━━━━━ Dataset records ━━━━━

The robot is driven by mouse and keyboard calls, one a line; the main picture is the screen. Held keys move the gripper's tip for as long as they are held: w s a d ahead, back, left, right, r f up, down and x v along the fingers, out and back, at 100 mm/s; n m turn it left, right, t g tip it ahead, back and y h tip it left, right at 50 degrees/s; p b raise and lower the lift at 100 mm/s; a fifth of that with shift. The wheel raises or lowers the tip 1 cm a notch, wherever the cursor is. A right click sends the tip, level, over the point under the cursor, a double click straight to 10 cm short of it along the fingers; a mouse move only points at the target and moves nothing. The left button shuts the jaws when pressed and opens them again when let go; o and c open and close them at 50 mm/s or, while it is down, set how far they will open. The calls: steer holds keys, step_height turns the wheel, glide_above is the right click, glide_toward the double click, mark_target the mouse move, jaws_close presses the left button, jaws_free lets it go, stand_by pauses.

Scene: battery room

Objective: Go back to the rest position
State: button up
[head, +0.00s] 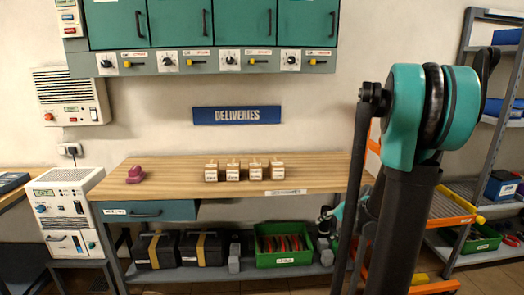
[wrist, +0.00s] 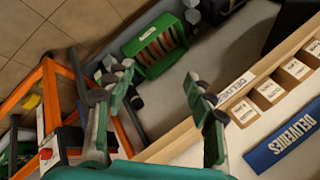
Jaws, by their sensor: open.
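My gripper (wrist: 157,88) is open in the wrist view, its two green fingers with dark pads spread wide and nothing between them. The bench's front edge and lower shelf show beyond the fingers. In the head view, the teal and dark arm stands on the right side and hides part of the bench's right end. A small part of the arm's far end shows low at the bench's right front; the fingers are too small to read there.
The wooden bench (head: 318,172) bears several small labelled boxes (head: 231,170) and a pink object (head: 135,175). A green bin (head: 284,258) and black cases stand on its lower shelf. An orange frame (head: 442,210) and shelving (head: 478,122) are at right. A white cabinet (head: 72,212) is at left.

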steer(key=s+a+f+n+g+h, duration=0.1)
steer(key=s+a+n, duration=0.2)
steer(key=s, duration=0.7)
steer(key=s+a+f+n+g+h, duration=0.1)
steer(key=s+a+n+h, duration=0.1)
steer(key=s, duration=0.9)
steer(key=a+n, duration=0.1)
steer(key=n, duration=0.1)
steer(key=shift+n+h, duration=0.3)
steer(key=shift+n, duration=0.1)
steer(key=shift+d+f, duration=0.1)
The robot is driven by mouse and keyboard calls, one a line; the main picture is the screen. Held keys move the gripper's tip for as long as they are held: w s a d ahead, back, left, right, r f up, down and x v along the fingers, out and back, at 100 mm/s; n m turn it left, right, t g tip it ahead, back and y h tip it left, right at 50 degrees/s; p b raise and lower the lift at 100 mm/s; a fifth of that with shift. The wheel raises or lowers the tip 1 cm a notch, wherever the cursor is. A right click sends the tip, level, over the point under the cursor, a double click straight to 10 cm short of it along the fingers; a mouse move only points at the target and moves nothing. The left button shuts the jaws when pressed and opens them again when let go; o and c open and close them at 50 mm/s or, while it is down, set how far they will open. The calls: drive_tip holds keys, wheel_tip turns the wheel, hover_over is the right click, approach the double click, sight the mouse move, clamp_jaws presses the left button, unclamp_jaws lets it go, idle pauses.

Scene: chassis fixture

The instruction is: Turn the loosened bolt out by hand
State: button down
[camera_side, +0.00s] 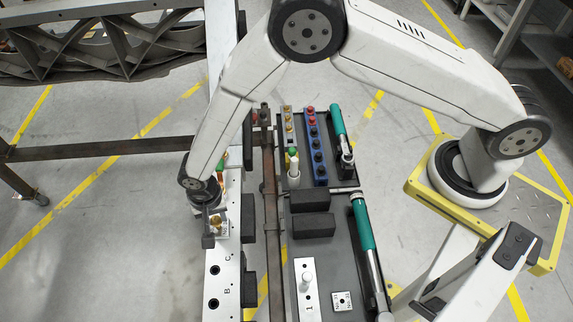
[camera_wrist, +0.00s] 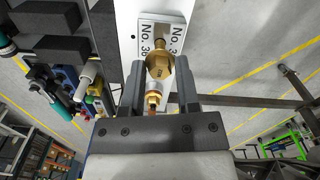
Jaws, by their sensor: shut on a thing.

━━━━━

* _Given task_:
List every line in the records above that contains the word "Scene".

* _Result for this task_:
Scene: battery room
Scene: chassis fixture

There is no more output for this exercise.